A wise colleague summed up last week the legacy of Barack Obama’s eight years in the White House, which end this week: Donald Trump.  It says much for what Mr Obama has achieved, and the way he achieved it, that his country felt the need to elect a complete outsider of questionable reputation to lead it.  From a British perspective, we seem to be losing a president who not so much disliked this country as seemed to find it hard to take it seriously, which should give us pause for thought.

In terms of the dismal contribution we make to Nato, he had a point.  However, for us his real legacy is that his refusal to engage seriously in foreign policy, notably with Russia, has made the world a more dangerous place than it was in 2009. America’s inertia, first in Ukraine, then in the Middle East, has left the odious Vladimir Putin cock of the walk.  Even more alarming is that Mr Obama’s successor seems minded to leave him there: but it would have been good for the world if he had been denied that position of importance in the first place.  Thank you and good night,  Mr Obama.

I write about Jeremy Corbyn with a heavy heart, having been brought up not to mock the afflicted.

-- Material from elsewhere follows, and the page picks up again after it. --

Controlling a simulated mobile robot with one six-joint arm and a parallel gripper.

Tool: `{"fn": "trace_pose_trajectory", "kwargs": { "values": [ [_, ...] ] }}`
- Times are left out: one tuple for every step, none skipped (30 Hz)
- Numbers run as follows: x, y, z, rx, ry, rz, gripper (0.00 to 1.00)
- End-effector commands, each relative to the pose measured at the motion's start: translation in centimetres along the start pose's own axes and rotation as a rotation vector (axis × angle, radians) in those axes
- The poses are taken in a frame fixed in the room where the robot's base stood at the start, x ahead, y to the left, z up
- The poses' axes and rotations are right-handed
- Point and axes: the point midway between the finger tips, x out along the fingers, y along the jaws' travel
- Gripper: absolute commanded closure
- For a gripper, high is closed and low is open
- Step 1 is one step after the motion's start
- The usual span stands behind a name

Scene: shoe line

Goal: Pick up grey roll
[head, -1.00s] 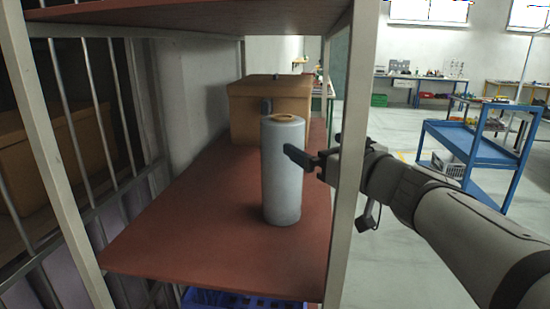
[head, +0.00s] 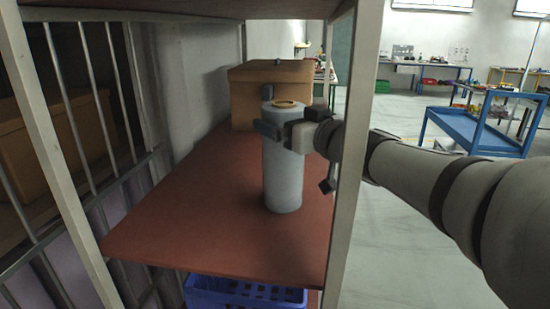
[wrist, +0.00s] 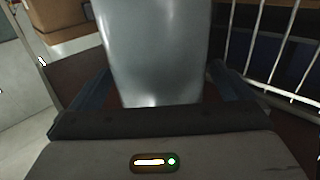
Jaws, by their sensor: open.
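The grey roll (head: 284,175) stands upright on the red-brown shelf (head: 190,225), with a tan core showing at its top. My gripper (head: 266,109) reaches in from the right at the roll's upper part. Its jaws are open, with one finger on the near side of the roll and the other on the far side. In the wrist view the roll (wrist: 155,50) fills the space between the two dark fingers. Gaps show beside the fingers there, and the roll's top is out of that view.
A cardboard box (head: 300,72) stands behind the roll on the shelf. A pale shelf post (head: 345,190) is right beside my arm. Another shelf board is overhead. A wire grid (head: 60,150) closes the left side. A blue crate (head: 245,293) sits below.

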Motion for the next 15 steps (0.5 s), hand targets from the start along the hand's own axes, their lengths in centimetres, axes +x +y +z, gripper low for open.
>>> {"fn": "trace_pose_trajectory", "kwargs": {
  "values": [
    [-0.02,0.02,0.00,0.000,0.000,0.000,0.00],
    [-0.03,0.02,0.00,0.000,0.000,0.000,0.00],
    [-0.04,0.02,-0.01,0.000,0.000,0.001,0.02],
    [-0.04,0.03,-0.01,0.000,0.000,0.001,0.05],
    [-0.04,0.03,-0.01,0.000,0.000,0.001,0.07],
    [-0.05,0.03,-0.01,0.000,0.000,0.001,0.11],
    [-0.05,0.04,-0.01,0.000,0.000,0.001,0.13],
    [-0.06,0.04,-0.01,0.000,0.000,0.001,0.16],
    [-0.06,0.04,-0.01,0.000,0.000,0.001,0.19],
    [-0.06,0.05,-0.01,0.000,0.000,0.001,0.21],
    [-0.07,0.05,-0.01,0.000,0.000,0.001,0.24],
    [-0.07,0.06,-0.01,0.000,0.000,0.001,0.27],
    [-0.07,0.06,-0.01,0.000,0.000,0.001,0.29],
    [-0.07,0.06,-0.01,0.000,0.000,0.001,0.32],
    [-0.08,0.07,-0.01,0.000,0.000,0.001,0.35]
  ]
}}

But his supposed “relaunch” last week, his U-turn on immigration and his commitment to a Marxist-style maximum wage forcibly remind us of the tragedy of a democracy without an opposition.  Then, on Friday, another of his sensible MPs, Tristram Hunt, announced he was off to run the Victoria and Albert Museum. I thought Dr Hunt would be one of those MPs who would join a  massive breakaway from Labour  and form a party that might get elected: but they are dropping  like flies.